Incentivising early-stage investments
The JEIC and JEIR schemes were proposed by Paul Midy, a parliamentarian who was tasked at the start of the year by prime minister Elisabeth Borne to identify reforms that could boost startup funding in France — and which could be implemented in this year’s budget to be put in place as early as 2024.
Midy’s recommendations, published in June, included rewarding investment in JEICs and JEIRs with tax breaks of up to €250k per individual. This would have created up to €1.3bn extra investment for early-stage startups per year, according to the report.
President Emmanuel Macron has shown strong support for Midy’s proposals, and it was expected that the upcoming budget would include provisions to create the scheme.
The new laws have a much more limited scope. Individuals investing in “high-growth” startups will benefit from a tax break of up to €45k, and €50k for investments in “disruptive” startups — generating €500m of fresh funding per year, under half of the amount recommended by Midy.
The politician has nevertheless welcomed the new laws. “Between now and 2027, we estimate that the scheme that has been taken up in the budget will generate between 30k and 50k new jobs,” he says.

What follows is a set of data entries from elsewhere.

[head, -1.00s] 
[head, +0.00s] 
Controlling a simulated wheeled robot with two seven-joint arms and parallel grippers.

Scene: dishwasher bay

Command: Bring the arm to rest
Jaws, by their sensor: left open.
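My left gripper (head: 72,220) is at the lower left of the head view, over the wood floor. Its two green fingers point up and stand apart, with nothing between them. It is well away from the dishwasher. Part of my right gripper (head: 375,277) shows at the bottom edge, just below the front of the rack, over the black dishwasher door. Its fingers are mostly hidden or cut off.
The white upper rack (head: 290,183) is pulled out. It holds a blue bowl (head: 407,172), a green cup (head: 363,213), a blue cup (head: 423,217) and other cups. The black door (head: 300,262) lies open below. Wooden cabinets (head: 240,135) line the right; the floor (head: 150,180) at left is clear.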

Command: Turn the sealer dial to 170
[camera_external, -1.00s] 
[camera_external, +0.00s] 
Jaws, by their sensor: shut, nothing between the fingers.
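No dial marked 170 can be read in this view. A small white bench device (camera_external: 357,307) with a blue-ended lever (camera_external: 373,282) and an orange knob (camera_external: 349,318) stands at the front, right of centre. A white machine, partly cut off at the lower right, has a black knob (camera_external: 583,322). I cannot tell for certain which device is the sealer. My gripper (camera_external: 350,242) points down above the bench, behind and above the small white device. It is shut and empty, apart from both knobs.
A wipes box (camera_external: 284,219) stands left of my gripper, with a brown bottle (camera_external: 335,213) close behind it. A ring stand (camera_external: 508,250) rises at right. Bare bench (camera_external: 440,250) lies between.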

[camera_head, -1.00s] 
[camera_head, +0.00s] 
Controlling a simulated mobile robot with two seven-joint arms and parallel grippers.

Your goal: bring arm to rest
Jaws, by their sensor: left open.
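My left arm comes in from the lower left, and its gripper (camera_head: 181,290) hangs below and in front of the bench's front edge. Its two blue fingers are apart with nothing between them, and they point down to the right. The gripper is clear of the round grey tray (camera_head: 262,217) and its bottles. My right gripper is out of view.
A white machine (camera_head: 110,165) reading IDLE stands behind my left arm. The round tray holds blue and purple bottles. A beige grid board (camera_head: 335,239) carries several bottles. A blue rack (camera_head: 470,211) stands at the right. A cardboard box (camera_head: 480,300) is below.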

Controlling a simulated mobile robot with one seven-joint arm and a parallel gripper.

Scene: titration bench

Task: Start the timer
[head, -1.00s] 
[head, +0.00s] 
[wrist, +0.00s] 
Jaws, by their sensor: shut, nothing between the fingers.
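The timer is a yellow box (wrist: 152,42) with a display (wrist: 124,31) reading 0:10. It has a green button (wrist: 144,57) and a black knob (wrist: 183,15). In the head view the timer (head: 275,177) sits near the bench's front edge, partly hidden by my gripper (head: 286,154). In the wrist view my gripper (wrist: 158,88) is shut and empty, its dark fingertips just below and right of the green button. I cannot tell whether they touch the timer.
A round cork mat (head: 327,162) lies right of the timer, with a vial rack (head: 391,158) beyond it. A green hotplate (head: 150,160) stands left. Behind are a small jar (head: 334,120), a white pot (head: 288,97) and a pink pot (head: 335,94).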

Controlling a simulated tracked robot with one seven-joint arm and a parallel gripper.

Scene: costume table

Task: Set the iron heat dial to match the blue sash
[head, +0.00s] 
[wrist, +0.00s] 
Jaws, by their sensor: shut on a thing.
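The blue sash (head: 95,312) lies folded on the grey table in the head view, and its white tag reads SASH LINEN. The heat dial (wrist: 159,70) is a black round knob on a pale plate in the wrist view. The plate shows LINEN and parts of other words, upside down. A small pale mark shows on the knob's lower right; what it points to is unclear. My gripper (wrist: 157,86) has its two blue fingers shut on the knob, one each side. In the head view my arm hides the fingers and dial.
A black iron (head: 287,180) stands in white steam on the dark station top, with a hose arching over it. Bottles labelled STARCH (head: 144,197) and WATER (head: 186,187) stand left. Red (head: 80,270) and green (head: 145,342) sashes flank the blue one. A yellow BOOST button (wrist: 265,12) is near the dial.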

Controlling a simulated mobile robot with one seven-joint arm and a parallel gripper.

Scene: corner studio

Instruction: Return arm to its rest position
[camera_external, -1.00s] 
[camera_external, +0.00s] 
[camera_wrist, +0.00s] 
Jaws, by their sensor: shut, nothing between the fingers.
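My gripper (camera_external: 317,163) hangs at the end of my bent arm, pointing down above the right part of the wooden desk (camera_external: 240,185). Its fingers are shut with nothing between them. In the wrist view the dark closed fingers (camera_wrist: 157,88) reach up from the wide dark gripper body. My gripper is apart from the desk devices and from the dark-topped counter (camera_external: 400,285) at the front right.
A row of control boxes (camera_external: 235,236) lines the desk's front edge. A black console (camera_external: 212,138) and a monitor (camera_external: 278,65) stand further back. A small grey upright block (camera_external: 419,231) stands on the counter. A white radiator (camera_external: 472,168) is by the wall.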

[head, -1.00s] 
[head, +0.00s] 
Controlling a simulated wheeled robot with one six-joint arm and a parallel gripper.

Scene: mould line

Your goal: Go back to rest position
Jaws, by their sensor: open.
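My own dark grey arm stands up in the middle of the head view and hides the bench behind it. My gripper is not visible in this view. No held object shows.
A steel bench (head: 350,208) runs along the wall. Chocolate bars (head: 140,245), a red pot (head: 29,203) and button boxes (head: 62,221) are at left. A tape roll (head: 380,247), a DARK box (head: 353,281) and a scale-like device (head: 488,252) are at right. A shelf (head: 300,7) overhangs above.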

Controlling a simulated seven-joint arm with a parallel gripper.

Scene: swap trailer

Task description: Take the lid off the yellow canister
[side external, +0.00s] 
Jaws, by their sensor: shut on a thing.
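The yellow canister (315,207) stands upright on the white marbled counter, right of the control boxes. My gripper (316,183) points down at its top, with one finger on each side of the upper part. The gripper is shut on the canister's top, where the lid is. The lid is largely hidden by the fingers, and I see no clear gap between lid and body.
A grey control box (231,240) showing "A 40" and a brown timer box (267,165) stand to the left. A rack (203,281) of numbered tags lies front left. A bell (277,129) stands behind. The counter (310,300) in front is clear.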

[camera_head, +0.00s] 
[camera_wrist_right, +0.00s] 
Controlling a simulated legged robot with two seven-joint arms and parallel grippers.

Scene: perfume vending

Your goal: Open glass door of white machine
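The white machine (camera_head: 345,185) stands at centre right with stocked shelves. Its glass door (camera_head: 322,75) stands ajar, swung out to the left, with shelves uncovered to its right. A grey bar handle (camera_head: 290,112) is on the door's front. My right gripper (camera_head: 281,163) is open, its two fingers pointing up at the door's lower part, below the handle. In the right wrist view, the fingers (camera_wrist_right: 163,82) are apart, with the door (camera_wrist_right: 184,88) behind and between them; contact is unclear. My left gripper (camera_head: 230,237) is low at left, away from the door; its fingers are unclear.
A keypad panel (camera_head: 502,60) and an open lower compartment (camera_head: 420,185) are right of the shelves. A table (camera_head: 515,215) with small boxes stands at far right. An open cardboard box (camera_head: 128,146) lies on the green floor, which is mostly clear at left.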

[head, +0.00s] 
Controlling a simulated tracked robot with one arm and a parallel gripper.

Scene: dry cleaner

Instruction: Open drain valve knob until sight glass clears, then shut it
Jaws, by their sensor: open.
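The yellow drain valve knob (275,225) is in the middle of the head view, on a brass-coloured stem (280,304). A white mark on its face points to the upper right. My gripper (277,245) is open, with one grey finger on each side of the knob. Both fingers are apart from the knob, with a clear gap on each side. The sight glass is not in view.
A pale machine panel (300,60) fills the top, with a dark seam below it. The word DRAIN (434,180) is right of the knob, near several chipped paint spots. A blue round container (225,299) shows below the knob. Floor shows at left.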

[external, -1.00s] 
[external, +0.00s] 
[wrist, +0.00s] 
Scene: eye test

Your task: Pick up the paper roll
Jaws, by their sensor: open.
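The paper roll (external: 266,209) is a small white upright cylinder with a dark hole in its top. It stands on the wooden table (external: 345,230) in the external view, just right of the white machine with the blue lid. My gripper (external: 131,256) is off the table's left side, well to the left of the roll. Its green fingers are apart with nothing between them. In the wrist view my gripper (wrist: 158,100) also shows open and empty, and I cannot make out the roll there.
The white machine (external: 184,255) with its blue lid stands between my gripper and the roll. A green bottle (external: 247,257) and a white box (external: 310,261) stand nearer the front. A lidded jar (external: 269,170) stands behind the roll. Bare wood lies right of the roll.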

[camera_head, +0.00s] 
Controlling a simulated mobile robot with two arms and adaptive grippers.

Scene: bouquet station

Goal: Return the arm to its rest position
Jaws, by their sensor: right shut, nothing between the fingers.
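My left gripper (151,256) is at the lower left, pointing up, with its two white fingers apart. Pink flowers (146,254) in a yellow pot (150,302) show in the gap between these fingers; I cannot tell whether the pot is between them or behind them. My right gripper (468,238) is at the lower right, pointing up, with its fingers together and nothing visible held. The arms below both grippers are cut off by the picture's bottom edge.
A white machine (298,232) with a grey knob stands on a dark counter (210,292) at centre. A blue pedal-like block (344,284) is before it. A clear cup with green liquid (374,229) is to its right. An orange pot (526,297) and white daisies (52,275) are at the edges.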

“We realise the budgetary effort that this represents,” says Marianne Tordeux, director of public affairs at France Digitale, an independent lobby group that represents startups and VCs. “Very few tax reductions have appeared in this budget, so the fact that the French government wants to invest in startups via this scheme is a positive thing.”
The UK model
In the UK, the EIS and SEIS schemes saw 6,750 startups raise more than £2.5bn in 2022 alone.
The measures in France are “necessary to unlock French people’s savings,” says Marc Menasé, the founder of VC fund Founders Future. “What’s done in the UK is extremely beneficial to growing small and medium businesses.”
As startups struggle to raise funds this year, encouraging new investments will be a welcome boost for founders. In the first half of 2023, French startups raised €4.2bn — almost 50% less than at the same time last year.